— Begin —

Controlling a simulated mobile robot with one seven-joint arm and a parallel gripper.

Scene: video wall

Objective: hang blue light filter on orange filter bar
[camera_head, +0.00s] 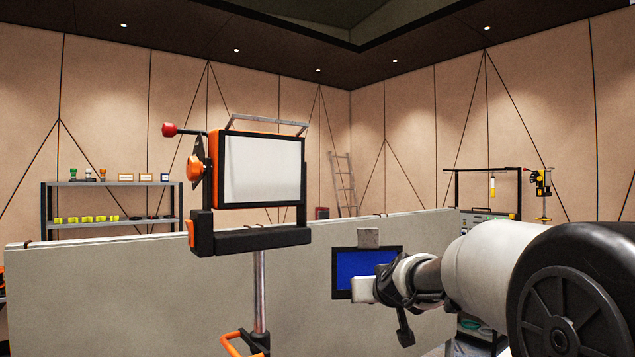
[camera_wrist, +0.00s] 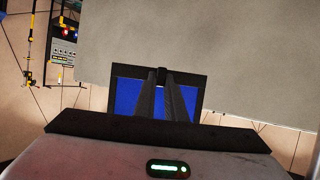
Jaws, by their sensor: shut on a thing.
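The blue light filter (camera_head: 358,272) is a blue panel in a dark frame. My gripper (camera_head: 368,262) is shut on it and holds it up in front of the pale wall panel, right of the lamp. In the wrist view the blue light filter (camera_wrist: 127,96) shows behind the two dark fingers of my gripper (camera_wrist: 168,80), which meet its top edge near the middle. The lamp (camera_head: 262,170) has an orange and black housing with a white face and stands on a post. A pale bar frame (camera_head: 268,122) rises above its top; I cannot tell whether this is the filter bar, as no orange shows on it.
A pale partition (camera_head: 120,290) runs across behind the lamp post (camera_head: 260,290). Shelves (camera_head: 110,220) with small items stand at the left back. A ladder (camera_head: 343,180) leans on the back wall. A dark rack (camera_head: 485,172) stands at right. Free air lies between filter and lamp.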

— End —
— Begin —

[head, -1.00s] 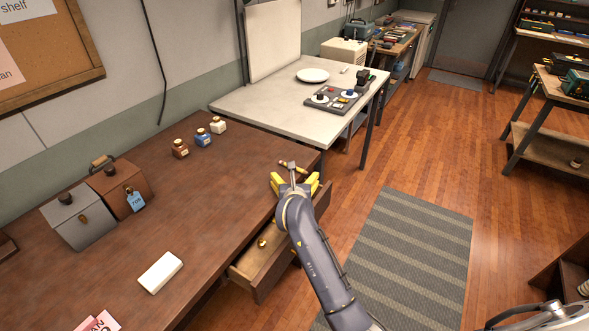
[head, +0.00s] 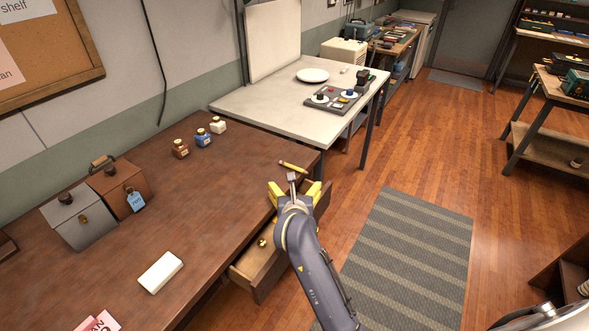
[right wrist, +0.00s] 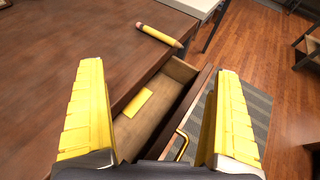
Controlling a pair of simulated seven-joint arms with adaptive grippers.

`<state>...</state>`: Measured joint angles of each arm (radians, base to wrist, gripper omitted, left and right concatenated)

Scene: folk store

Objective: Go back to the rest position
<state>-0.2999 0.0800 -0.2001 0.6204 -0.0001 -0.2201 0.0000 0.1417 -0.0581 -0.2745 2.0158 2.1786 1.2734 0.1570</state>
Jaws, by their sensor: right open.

— End —

* **Aim of the exercise**
Look above for the line containing "Objective: Go back to the rest position". Output from there through the line containing "Jaws, by their sensor: right open.", exactly and inclusively.

* **Output for this task**
Objective: Go back to the rest position
<state>-0.2999 0.0800 -0.2001 0.6204 -0.0001 -0.2201 0.0000 0.1417 -0.0581 -0.2745 2.0158 2.1786 1.2734 0.1570</state>
Jaws, by their sensor: right open.

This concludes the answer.